Iranian foreign policy under Ahmadinejad has proved itself to be a constant source of problems on both the regional and international levels. The rapid political developments in the domestic arena have spilled over into Iranian foreign policy.
The question that poses itself after each presidential election is about the changes in the Iranian foreign policy. This question is viable; however, it reflects a misunderstanding of the Iranian political system.
Although the president has some space for maneuvering, his authority is still limited. The limitations on the president's authority were manifested in Ayatollah Khamenei's appointment of Kamal Kharazi, who embraces ideas different from those of Ahmadinejad, as Foreign Minister.

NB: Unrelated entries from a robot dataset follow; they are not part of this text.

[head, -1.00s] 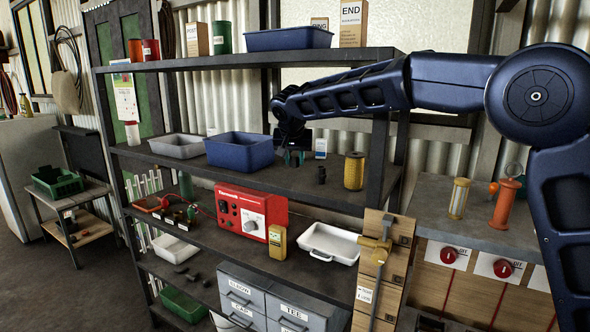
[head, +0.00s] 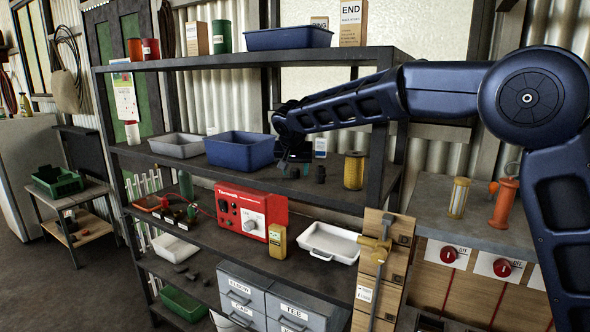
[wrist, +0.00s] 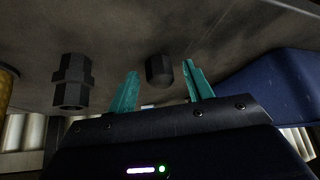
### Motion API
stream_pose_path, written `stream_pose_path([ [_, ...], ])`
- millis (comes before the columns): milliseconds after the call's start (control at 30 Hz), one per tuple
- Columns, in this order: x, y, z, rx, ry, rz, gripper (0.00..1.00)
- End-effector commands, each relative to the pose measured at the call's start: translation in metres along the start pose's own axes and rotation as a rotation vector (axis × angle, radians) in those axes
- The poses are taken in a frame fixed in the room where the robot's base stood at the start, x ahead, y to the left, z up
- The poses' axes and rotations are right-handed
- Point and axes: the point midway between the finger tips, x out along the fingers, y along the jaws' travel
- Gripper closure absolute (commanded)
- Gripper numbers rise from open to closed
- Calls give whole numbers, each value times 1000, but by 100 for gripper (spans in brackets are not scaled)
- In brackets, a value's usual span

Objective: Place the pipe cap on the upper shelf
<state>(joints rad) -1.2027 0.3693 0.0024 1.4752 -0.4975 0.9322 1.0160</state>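The pipe cap, seen in the wrist view as a small dark rounded piece (wrist: 159,70), stands on the second shelf from the top (head: 335,192). My gripper (wrist: 161,70) is open, its two teal fingers pointing toward the cap. The cap shows in the gap between the fingertips, with space on both sides; whether it lies fully between them I cannot tell. In the head view my gripper (head: 287,168) is low over this shelf, right of the blue bin (head: 238,151), and the cap is hard to make out there. The top shelf (head: 345,58) is above.
A black hex fitting (wrist: 73,82) stands beside the cap; it also shows in the head view (head: 321,174). A yellow cylinder (head: 353,171) is farther right. The top shelf holds a blue tray (head: 288,38) and an END box (head: 352,24), with bare board near its right end.

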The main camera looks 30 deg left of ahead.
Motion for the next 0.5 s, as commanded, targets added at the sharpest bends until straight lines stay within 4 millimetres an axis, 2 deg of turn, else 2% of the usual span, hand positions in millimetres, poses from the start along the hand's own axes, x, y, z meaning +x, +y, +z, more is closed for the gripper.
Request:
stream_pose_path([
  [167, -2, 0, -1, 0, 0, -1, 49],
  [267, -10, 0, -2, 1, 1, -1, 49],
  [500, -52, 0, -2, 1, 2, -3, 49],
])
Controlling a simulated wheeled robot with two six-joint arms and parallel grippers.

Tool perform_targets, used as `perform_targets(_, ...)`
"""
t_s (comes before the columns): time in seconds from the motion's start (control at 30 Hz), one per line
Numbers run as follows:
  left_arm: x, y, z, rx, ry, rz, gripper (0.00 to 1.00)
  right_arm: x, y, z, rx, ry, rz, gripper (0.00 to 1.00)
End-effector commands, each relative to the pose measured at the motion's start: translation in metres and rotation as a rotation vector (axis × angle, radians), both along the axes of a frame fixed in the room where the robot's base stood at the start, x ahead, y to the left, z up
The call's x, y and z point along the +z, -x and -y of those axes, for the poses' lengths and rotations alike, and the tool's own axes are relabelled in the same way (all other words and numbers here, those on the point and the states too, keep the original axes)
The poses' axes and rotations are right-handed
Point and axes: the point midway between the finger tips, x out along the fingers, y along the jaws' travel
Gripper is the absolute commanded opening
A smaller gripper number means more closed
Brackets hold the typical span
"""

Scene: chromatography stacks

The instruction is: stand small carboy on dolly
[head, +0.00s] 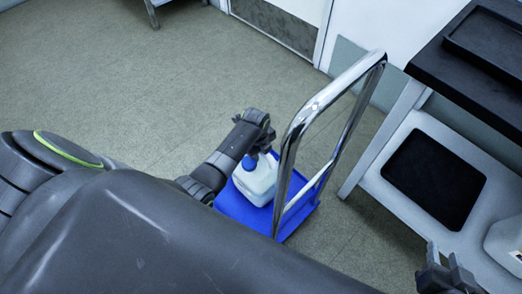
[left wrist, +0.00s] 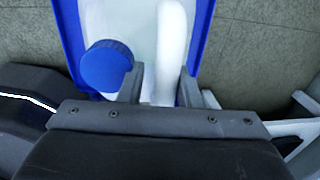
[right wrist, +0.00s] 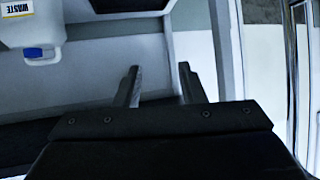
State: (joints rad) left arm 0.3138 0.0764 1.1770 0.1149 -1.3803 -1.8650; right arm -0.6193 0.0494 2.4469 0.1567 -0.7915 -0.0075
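The small carboy (head: 258,184), white with a blue cap (head: 249,162), stands upright on the blue deck of the dolly (head: 231,205). My left gripper (head: 264,148) is above the carboy, pointing down. In the left wrist view, its fingers are apart on both sides of the white carboy handle (left wrist: 171,40), with a gap at the left finger; contact at the right finger is unclear. The blue cap (left wrist: 107,66) is beside the left finger. My right gripper (right wrist: 160,85) is open and empty; it also shows at the lower right in the head view (head: 446,262).
The dolly's chrome push handle (head: 289,150) rises right beside the carboy. A bench with a white lower shelf (head: 400,190) and a black mat (head: 433,178) stands at right. Another white container (head: 505,243), labelled WASTE (right wrist: 17,10), is on it.

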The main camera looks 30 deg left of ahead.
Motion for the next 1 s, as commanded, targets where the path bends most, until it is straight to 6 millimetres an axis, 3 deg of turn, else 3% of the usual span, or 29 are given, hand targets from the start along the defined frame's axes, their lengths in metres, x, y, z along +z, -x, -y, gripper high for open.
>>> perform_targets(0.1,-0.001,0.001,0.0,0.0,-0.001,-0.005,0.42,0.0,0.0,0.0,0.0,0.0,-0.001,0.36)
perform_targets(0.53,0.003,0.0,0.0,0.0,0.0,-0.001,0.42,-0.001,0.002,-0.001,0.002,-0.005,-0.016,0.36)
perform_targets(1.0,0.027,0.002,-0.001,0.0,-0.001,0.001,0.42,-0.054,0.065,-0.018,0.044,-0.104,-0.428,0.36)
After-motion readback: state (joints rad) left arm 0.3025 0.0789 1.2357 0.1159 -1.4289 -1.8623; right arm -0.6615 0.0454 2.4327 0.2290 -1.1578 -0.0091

Thus, Iranian policy makers are obliged to offer answers for dozens of questions on a large number of critical issues, such as Palestine, Iraq, Lebanon, which makes them face every time the dilemma of ideology and pragmatism. However, it seems that the foreign policy currently adopted by Iranian decision makers is dragging the Islamic Republic towards a confrontation with the West. And as events unfold, the forthcoming days will bring more to Iran, in particular, and the Middle East, in general.
References:
- Moshaver, Zeba. "Revolution, Theocratic Leadership and Iran's Foreign Policy: Implications for Iran-EU Relations." International Affairs, Vol.3, No.2, Winter 2003, p. 283.
- Kariman, Kamil. Iran's Foreign Diplomacy in the Era of Reforms.
- Bellaigue, Christopher de. "Iran's Last Chance for Reform." The Washington Quarterly, Autumn 2001, pp. 76-79.
- Iran (Daily newspaper). 13 August 2004.